I bought the Souvlangeana thinking it was going to be a dwarf tree but later found out that it is not a year AFTER it was planted in the ground (oops!). Magnolia trees will grow to be over 15 feet tall and definitely should be careful when planting them too close to your property or power lines. The Genie tree above is two years old and is about 4 ft tall. They were only about 1 ft when I first planted them.

Souvlangeana flower.

The tree above is the Souvlangeana. This one is about two years old also. This year it has bloomed a lot more than the first year. The first year I had only one flower!

This is my Genie tree that is about to have two flowers. See the purple flower above.

This is my garden on an early morning stroll. Lots of pretty colors out there. I love pinks and purples so there is a bit of that here. The neighbor behind me grew bougainvillea but he told me most of the blooms are on my side as you can see the deep purple colors.

Below are some of my other favorite things growing in the yard.

Rose mallow

Abandoned succulent that is about to set gorgeous yellow flowers. I rested this bunch against a dirt area with no water and total neglect. Look how happy it is. It’s about to have beautiful yellow flowers that bees are attracted to.

Happy succulents: Aeonium kiwis.

This picture above is an onion that I put in the ground. The stalk is growing to about 3 foot tall, stiff, and strange-looking like something out of the movie Little Shop of Horrors.

That’s all for now. Next week I will share about turning some of my favorite trees into bonsai.

Poppies, Ranunculus, and Hibiscuses

I have been feeling a little overwhelmed with taking care of all my plants. The heat and strong winds caused a lot of stress to me and my plants. Everything got dried up quickly and the leaves were turning yellow. I am spending a lot of time watering, mulching, and fertilizing. Along with caring for these existing plants, I also had some seedlings I was growing from a couple of months back. Several of the poppy seedlings I put out in the ground got eaten by pests or die from heat. It was very frustrating to see all your hard work go kaput within days.

Right now my biggest challenge since I have a million plants out there, is I need to figure out an irrigation system. I have been DEEP watering many plants by carrying buckets around the yard. It is hard work and my right arm has been screaming in pain! Mulching helps a lot in keep plants happy but summer heat of 85 degrees Fahrenheit or more here will demolish many plants in no time. I need to be prepared.

I have also inherited 8 of my father-in-law’s trees so even more plants to care for! I feel it is my obligation to not let plants die, that’s why I work so hard in watering, mulching, and fertilizing. I did get a very nice red maple and a redbud tree from my father-in-law that I have always wanted so that’s a good thing.

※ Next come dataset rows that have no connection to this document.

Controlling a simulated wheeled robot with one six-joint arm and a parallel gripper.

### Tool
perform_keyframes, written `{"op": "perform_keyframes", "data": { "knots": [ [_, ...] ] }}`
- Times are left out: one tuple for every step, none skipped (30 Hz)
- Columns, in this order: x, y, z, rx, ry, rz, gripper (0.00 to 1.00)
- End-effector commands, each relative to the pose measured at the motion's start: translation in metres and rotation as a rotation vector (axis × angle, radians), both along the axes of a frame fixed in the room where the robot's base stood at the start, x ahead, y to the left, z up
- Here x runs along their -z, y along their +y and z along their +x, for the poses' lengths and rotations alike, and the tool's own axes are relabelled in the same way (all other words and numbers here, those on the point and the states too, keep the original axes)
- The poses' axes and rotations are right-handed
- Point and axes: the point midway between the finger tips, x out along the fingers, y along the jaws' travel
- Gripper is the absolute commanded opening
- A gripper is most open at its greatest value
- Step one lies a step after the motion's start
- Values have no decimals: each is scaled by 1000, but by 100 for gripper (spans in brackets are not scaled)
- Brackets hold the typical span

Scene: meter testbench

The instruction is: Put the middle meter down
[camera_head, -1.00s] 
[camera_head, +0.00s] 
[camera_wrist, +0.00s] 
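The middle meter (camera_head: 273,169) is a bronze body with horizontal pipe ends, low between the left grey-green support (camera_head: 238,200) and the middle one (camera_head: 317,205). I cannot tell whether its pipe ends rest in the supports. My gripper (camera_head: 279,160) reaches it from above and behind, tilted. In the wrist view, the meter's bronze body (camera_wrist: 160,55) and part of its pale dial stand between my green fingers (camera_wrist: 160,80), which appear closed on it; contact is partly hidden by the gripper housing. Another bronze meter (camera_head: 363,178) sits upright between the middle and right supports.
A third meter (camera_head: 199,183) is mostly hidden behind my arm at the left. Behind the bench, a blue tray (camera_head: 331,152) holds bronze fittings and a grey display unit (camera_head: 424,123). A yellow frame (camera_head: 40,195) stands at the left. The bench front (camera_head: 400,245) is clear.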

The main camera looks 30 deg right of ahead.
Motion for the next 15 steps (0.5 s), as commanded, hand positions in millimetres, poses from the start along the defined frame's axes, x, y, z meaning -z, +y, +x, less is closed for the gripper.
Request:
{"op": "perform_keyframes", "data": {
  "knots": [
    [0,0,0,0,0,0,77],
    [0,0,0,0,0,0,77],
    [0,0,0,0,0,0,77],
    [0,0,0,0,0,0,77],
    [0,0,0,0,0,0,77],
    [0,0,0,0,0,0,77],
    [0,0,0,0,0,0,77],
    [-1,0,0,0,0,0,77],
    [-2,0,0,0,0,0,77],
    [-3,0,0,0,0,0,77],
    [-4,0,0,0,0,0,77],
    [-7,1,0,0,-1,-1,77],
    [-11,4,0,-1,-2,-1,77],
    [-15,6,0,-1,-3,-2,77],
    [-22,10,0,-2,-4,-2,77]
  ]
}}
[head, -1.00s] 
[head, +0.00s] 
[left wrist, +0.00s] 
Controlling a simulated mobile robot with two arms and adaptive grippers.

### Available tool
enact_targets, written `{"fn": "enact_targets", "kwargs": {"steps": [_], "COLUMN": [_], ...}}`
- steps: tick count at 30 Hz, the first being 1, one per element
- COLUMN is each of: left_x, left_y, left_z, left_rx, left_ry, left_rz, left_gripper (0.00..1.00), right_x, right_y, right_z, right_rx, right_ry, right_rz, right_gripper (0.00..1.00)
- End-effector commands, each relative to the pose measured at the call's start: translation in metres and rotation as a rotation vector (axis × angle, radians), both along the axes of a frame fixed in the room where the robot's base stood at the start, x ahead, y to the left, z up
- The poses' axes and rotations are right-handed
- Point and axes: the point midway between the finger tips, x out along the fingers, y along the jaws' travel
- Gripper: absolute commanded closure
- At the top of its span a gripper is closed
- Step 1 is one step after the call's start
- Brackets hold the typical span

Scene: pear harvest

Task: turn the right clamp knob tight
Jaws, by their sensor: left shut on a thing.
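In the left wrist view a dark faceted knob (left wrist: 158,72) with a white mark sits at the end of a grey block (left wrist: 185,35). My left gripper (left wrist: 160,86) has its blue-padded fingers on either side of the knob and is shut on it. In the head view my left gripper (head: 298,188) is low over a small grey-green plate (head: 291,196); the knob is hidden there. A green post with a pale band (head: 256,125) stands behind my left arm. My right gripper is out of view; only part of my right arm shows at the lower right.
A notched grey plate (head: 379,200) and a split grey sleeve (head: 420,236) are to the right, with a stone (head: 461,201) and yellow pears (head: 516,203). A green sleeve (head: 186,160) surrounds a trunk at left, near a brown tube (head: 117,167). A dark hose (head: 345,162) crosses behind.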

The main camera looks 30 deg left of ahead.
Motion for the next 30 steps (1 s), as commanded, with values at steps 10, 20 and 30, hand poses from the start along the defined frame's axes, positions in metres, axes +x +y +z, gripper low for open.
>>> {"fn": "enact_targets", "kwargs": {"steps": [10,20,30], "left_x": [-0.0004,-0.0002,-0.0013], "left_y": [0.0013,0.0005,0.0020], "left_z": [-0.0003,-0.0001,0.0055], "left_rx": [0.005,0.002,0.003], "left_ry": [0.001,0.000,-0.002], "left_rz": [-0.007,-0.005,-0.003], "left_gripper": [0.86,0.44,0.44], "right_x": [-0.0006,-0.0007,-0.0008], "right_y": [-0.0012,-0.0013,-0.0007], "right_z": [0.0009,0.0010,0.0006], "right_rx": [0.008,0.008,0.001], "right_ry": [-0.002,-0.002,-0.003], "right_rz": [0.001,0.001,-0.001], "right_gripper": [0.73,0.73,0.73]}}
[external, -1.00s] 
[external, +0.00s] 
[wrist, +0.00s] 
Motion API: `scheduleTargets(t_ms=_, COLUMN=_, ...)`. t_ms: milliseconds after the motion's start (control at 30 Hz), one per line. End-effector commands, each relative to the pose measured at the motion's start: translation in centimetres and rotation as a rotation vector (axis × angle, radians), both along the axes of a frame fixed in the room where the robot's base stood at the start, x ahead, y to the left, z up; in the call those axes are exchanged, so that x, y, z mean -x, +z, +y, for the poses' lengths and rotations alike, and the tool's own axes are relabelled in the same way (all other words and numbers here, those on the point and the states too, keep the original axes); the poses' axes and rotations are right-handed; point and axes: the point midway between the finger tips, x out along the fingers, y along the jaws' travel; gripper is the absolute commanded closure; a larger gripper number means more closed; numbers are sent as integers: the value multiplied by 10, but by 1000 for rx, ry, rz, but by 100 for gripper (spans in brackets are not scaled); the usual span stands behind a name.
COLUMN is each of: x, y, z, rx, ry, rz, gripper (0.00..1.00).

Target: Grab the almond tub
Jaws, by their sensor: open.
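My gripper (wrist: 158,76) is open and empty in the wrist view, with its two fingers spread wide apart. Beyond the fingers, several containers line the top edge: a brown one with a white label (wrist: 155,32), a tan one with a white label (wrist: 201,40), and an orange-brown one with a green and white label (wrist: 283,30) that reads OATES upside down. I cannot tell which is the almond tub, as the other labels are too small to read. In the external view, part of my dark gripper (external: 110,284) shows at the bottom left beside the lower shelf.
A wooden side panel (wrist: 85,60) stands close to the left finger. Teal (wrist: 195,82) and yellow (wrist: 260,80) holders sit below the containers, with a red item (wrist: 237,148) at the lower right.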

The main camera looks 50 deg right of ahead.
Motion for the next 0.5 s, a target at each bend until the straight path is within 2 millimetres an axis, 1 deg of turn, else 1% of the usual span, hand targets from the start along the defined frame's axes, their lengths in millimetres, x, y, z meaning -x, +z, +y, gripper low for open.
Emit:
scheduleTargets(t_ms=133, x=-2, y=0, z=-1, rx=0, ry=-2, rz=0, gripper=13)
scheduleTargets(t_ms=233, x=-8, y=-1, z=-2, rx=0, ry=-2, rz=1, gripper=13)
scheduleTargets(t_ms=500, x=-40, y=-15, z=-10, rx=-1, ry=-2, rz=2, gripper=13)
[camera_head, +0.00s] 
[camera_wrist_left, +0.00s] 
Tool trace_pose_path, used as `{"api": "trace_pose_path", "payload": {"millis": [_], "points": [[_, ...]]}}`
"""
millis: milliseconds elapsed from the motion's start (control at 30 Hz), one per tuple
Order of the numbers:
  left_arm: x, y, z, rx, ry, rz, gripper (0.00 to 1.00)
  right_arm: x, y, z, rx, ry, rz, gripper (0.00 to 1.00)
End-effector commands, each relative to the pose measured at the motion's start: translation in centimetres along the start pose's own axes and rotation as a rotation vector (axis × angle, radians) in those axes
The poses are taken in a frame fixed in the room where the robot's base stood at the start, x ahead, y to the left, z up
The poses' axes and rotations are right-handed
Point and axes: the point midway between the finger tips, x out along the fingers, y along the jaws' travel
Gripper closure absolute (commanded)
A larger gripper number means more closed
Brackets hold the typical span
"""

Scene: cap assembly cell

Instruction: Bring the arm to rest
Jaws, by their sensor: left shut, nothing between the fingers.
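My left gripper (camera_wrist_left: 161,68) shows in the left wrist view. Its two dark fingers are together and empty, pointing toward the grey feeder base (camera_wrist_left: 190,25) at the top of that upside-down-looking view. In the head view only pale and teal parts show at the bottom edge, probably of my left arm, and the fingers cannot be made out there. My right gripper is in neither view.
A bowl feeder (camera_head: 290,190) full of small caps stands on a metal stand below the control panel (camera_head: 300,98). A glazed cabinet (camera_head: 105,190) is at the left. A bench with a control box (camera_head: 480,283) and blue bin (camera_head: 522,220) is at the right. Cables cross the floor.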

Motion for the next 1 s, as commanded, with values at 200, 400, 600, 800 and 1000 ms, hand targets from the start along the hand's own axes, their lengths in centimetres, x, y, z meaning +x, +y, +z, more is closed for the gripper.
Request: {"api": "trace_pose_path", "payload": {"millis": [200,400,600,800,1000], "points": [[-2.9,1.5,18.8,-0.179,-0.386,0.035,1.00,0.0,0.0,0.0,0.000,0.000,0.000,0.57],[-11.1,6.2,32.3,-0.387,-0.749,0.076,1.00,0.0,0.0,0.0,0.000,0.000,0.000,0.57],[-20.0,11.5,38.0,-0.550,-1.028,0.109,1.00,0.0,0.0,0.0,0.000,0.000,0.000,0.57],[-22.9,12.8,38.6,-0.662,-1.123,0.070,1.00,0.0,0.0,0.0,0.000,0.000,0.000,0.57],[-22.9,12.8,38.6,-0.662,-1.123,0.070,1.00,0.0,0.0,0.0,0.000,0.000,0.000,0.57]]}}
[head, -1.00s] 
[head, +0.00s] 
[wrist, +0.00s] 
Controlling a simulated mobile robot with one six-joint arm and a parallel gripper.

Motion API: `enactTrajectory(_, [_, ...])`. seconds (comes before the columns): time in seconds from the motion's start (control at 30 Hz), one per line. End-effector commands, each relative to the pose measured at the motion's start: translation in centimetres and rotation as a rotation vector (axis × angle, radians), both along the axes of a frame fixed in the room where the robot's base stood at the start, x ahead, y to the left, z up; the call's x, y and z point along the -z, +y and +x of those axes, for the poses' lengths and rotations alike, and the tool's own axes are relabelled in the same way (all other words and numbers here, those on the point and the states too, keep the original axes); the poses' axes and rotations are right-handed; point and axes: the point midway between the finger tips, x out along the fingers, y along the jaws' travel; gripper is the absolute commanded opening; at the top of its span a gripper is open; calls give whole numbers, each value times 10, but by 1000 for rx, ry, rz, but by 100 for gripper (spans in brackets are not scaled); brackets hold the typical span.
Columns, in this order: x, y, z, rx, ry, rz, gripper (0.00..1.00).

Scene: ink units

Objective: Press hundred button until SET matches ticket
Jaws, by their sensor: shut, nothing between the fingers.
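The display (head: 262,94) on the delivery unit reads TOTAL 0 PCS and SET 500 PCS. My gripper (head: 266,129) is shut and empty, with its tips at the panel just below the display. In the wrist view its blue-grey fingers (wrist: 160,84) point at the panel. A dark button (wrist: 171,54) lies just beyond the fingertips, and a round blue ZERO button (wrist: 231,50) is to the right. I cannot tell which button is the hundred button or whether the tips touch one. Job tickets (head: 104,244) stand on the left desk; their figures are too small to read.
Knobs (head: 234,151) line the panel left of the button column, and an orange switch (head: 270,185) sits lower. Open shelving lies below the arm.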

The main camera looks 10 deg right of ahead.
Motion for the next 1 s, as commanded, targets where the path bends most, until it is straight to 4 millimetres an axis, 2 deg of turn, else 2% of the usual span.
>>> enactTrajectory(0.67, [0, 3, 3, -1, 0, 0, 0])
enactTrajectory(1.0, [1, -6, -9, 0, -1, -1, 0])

As hard as I have to work for my garden, they still bring me the greatest joys in seeing them bloom in the spring and summer months. I think this year my garden will be quite EPIC and I can’t wait to see mature plants bloom more prolifically. I also added some newbies like these ranunculus and poppies below which are devastatingly beautiful.

All of the above pictures were from a Champagne ranunculus collection. It’s hard to believe but the various shades of orange, salmon, and pink is from the same plants at different times of the day and after a number of days. They have been in bloom for at least five days already and they look like they will last a few more days. I am thrilled with having ranunculus in my garden. These have my favorite colors pink and coral. I definitely want to add more of these for next year.

The above picture is my Afghan poppy. It is the most amazing looking poppy and plant I have ever seen. It is about 4′ tall and the flower stayed like this for several days, unopened. I’m not sure if it would ever open because today my gardener blew the petals off (I’m so mad about that). If you look out in my yard and you see this amazing plant standing majestically in pink and white, you would smile at it too. Luckily, there is another bulb forming below this flower so I should have another flower soon.

These purple poppies are called Poppy of Troy. I was lucky enough to get several flowers. They are sneaky though. They bloom early in the morning and by afternoon the petals usually fall on the ground. I am at work during the times they bloom so I had to ask my husband to take these pictures during the day. I love these. The purple is so beautiful.

The above are Apricot Chiffon poppies. These are sneaky too, blooms during the day and closed up by late afternoon.

The rest of the below pictures are some of my favorite blooming hibiscuses. These are gorgeous and will be blooming for the next several months.

I hope this post showed you some of the best things God has to offer for us to enjoy. With a little of our own hard work these beauties will give back tenfold!

Succulents with Flowers

Around this time of the year many succulents are blooming or growing babies. I found a few of these adorable Echeverias at my local Walmart Garden Center. They have tags on these pots but I’m not sure I can trust Walmart’s labeling. Anyone interested in the actual names written on the pots let me know and I will find out for you.

I’m not an expert on these plants but it appears winter is their time to flower and shine as you can see here. This one below is so adorable and its flowers are in my favorite yellows and pinks. Echeverias tend to shoot out 8-12 inches tall flowering shoots like this. The flowers last about a week or more. They don’t require much water in winter but definitely more in the hot summers, maybe once a week in extreme Southern California heat. They like morning sun and afternoon shade. Too much sun especially in the summer will scorch their leaves.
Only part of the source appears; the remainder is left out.